Material provided start
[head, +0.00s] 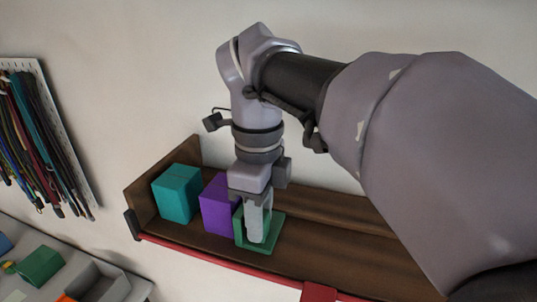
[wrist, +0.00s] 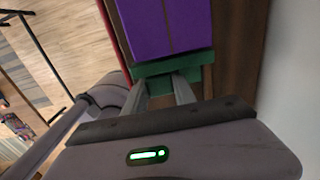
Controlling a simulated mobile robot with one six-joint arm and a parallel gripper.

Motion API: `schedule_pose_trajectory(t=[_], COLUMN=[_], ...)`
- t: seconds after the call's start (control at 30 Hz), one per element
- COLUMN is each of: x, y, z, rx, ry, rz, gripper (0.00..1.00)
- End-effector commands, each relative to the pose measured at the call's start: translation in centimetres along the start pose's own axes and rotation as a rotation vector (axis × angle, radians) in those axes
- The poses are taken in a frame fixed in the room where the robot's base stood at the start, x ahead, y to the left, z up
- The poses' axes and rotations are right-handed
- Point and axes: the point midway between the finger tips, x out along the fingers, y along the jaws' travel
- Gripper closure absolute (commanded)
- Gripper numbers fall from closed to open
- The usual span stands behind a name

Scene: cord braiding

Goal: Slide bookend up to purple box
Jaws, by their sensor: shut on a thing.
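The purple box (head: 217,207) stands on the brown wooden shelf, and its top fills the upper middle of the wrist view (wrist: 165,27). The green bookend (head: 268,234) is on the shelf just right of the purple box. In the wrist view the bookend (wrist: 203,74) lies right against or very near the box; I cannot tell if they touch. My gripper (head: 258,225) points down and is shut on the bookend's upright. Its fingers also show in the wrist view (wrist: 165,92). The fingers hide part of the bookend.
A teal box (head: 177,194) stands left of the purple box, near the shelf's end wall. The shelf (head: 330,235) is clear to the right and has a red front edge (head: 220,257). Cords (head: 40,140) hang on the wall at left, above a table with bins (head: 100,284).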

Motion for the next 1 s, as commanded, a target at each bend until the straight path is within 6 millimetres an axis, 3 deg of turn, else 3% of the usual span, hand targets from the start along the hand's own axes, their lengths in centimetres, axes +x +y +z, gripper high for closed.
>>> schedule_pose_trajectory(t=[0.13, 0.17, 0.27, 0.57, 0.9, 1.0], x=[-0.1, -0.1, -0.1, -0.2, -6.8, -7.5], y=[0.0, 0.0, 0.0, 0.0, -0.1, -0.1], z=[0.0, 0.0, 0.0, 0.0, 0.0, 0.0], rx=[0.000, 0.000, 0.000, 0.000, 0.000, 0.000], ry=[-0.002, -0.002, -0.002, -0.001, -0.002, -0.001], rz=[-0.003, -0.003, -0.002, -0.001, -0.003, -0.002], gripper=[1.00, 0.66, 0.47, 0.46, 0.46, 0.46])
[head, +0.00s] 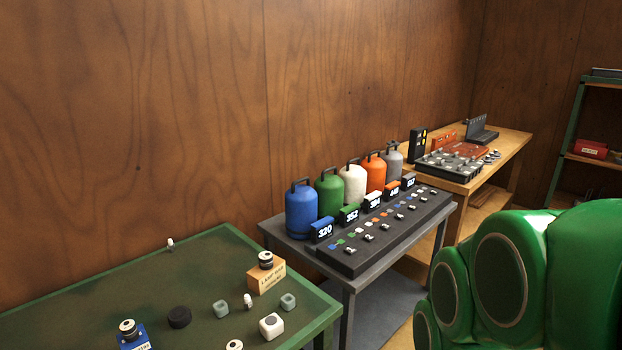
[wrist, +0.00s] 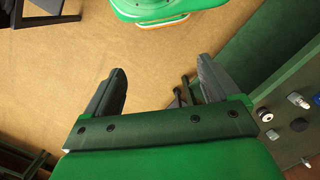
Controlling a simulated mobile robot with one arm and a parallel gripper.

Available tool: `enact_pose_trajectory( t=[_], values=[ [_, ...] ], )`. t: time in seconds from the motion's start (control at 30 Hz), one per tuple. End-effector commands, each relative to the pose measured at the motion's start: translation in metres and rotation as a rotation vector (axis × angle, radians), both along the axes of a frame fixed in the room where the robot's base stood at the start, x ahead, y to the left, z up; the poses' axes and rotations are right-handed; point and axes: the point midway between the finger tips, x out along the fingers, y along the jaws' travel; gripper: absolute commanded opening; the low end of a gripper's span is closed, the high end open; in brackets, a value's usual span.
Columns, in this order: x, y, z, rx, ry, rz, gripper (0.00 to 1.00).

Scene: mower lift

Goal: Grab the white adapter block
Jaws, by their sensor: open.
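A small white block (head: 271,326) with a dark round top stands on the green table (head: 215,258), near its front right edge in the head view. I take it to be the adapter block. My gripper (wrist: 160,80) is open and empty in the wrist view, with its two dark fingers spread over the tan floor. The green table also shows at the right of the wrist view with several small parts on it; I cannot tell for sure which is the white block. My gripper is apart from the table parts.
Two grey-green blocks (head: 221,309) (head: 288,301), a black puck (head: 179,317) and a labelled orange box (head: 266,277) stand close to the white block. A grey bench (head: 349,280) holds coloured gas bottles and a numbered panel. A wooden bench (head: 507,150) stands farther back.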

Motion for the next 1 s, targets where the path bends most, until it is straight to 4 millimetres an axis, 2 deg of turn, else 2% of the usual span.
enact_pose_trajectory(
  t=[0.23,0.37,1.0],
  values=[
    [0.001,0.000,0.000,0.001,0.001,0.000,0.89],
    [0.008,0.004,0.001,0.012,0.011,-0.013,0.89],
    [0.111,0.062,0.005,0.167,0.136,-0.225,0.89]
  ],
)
Material provided end
Material provided start
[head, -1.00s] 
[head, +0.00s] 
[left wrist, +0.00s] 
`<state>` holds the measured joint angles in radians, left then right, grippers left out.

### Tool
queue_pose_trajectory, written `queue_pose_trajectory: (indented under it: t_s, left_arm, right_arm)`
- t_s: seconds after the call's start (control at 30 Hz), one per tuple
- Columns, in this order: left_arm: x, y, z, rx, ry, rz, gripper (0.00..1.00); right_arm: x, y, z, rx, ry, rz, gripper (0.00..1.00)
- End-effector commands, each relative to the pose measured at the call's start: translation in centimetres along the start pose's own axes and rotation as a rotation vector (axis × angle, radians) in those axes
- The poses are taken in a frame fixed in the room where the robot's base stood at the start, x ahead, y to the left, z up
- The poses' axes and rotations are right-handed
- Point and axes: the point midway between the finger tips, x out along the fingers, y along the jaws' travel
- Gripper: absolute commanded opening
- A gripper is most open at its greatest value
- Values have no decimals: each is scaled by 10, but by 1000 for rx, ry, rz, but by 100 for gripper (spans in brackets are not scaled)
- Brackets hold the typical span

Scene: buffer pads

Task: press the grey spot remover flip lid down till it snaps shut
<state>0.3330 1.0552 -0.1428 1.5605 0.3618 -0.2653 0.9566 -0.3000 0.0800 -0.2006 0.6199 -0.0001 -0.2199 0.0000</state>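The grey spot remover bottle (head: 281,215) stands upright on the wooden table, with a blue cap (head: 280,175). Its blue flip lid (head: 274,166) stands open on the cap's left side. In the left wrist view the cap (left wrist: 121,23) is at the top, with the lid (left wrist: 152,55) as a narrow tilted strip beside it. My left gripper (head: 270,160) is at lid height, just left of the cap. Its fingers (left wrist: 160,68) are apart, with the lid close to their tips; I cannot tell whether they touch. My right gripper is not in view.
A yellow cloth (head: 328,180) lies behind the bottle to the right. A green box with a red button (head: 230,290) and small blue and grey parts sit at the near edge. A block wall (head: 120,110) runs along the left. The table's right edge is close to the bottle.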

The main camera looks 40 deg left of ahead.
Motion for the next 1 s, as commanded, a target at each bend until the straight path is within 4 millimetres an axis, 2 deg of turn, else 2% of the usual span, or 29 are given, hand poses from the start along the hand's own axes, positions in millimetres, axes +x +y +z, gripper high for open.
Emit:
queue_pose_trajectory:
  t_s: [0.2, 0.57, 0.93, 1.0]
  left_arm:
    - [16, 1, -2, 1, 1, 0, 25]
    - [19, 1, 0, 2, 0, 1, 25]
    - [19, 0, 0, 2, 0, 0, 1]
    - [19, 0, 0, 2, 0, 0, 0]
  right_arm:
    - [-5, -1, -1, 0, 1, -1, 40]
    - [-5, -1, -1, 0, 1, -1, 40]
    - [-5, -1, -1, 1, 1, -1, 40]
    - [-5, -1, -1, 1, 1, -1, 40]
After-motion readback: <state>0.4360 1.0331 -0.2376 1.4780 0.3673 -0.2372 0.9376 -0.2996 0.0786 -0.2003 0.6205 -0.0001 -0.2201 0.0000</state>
Material provided end
Directions>
Return exactly the lines above from the line that has "- Gripper closure absolute (commanded)" through the line that has "Goal: Slide bookend up to purple box", inclusive, and nothing else.

Full solution>
- Gripper closure absolute (commanded)
- Gripper numbers fall from closed to open
- The usual span stands behind a name

Scene: cord braiding

Goal: Slide bookend up to purple box

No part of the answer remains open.